We’ve all seen shows like Dragons Den, where aspiring business geniuses peddle their wares in front of potential investors. Most of the time, they are shot down in flames and leave the studio in tatters. But what do the one in five or six that go on to receive investment have in common?
Strategic business sense? Maybe, but some of these people seek backers precisely because this is lacking. Hard work? Usually, although it is said that Abraham Lincoln was a terribly lazy man. More recently, Brendan Greene was a man who preferred to live on benefits and hand outs, playing online games and designing ones of his own instead of looking for a job. Thanks to his PlayerUnknown’s Battlegrounds game, his net worth is now around $5 billion.
Protect your ideas
The single thing that every successful entrepreneur has is a great idea. But the problem with great ideas is that to monetise them, you have to share them. And when you share them – well, just look at the sad story of Charles Fey. In 1898, he invented the Liberty Bell – the world’s first slot machine. It was a great hit throughout San Francisco, and should have made him as wealthy as Brendan Greene is today. But due to America’s uncomfortable relationship with the world of gambling, he could not protect the patent, and within weeks, other manufacturers were following his design. The message is clear. A great idea can propel you to the top. But unless you protect it with a licence, your time there will be very short-lived.
Defining your IP
Before you do anything else, it’s important to complete some research and background checks. If your idea is that great, are you sure someone else hasn’t already invented it? Answering this question is not always straightforward, and you might need to invest a little money into the services of a patent lawyer. If the research draws a blank, the next step is to define the specific parameters for what is being licensed, and how those who are granted a licence will be permitted to use it. This needs to be clear, unambiguous and clearly recognisable by an objective third party.
How does licensing work
With your IP defined and the licensing rights scoped out, you are ready to start licensing. The first step is to create a licensing agreement. Prepare to be flexible here – there is no “one size fits all approach” so having a basic template that you can then tweak as necessary is ideal.

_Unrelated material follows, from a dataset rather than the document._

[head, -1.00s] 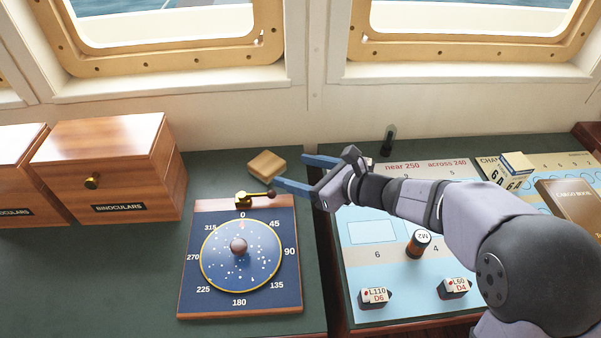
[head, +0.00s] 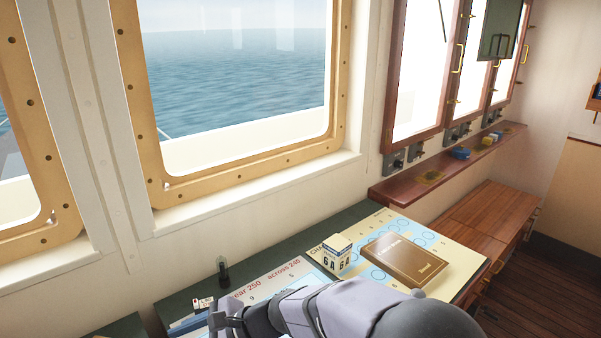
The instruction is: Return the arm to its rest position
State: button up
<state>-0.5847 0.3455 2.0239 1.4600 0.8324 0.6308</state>
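My arm (head: 345,310) reaches in from the bottom of the head view, over the near edge of the light blue chart board.
A brown cargo book (head: 405,259) lies on the yellow chart (head: 455,262) right of my arm. A white block marked 6A (head: 337,254) stands beside it. A dark bottle-like piece (head: 222,273) stands behind my gripper. A wooden shelf (head: 440,168) runs along the right wall.

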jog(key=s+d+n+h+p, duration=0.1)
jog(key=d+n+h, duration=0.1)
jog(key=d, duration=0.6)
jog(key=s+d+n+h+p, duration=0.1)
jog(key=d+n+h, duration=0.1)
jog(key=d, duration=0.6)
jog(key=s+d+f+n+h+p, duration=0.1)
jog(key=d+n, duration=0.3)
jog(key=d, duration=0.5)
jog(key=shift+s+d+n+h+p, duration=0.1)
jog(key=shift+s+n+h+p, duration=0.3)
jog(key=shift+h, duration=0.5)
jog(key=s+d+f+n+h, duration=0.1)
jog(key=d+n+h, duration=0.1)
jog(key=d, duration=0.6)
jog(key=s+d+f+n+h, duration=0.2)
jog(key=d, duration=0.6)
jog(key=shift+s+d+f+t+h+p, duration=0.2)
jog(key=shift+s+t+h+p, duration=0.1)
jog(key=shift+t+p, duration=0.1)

Different parties will have different opinions about what your IP is worth to them, as when it comes down to it, the license is neither more nor less than a written agreement that you are not going to sue someone for using your idea. That agreement might be worth anything from nothing to millions.
A key consideration is whether the licence is exclusive. Clearly, this is tantamount to someone buying or leasing the IP, and is more valuable than if you are licensing it to multiple parties. Also be sure to consider the essential clauses that are common across any type of agreement, such as duration, termination and any geographical limits.